*Input*:
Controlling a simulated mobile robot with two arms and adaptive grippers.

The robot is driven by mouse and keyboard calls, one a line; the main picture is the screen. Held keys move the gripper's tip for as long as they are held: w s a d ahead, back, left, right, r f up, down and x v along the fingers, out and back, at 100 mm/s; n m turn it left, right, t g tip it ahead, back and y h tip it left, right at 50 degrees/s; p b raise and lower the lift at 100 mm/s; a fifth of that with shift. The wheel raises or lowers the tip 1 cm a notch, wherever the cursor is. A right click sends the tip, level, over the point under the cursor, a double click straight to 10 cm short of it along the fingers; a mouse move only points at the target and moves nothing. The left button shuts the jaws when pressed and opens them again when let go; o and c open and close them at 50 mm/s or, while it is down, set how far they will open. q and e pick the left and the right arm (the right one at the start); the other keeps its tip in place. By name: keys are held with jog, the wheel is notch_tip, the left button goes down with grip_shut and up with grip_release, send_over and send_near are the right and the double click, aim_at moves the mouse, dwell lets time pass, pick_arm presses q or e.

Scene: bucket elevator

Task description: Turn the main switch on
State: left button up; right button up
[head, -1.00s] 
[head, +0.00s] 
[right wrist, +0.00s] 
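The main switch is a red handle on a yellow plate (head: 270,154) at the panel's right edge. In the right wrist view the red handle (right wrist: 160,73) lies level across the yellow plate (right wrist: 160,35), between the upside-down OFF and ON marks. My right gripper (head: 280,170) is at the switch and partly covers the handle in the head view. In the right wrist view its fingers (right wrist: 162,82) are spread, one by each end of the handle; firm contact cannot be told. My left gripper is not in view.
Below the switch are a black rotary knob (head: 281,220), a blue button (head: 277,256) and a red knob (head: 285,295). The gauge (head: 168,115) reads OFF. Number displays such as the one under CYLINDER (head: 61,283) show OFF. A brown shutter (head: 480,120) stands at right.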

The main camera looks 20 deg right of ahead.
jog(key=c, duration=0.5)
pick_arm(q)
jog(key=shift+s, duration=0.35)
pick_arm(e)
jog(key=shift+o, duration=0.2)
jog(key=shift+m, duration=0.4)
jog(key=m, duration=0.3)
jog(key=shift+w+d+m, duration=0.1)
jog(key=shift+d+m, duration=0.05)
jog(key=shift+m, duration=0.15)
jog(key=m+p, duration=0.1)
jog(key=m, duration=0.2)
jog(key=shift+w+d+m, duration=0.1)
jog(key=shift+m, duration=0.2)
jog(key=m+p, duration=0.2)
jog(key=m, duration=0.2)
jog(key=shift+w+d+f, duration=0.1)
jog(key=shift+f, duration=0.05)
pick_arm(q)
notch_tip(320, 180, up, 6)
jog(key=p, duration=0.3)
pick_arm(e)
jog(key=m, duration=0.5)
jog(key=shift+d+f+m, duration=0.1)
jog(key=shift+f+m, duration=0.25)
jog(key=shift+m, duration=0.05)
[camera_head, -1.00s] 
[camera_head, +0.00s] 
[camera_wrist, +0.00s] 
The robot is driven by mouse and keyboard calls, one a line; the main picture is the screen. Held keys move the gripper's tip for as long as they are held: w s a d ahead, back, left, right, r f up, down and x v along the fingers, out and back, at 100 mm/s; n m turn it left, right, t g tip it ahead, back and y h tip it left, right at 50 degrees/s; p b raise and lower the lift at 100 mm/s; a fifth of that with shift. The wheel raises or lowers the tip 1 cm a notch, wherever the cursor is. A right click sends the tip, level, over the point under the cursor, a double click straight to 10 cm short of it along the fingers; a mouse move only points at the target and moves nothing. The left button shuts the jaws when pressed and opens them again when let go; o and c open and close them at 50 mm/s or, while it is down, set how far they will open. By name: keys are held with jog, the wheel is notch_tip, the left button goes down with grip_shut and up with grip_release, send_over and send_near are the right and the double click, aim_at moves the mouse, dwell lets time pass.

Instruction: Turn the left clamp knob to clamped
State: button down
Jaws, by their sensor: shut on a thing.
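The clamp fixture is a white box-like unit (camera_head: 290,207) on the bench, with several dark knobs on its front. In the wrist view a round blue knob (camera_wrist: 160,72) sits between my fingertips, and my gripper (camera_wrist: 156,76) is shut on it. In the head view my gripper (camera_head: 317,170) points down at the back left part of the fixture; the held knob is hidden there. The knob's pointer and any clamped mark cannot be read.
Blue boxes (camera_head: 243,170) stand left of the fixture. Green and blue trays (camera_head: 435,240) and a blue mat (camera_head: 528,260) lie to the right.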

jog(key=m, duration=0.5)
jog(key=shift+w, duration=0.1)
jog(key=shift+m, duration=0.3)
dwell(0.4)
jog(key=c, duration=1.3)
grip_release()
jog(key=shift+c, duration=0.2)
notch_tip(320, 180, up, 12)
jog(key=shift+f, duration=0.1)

*Task brief*:
Retype, exactly and in full, the lines above from the one containing "The main camera looks 20 deg right of ahead." through the one containing "[camera_wrist, +0.00s]".

*Task solution*:
The main camera looks 20 deg right of ahead.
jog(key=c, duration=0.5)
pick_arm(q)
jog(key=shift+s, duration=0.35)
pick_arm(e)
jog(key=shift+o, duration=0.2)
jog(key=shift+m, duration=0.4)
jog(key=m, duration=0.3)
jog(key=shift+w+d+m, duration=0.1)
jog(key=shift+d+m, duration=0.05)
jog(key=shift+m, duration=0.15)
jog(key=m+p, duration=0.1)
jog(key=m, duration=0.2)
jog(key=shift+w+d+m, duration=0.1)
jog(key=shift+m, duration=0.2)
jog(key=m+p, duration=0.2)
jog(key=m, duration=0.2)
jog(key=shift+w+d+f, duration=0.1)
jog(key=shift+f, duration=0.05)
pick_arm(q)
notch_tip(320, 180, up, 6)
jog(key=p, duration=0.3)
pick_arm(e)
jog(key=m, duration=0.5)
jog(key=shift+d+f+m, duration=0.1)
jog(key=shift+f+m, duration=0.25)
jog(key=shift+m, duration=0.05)
[camera_head, -1.00s] 
[camera_head, +0.00s] 
[camera_wrist, +0.00s] 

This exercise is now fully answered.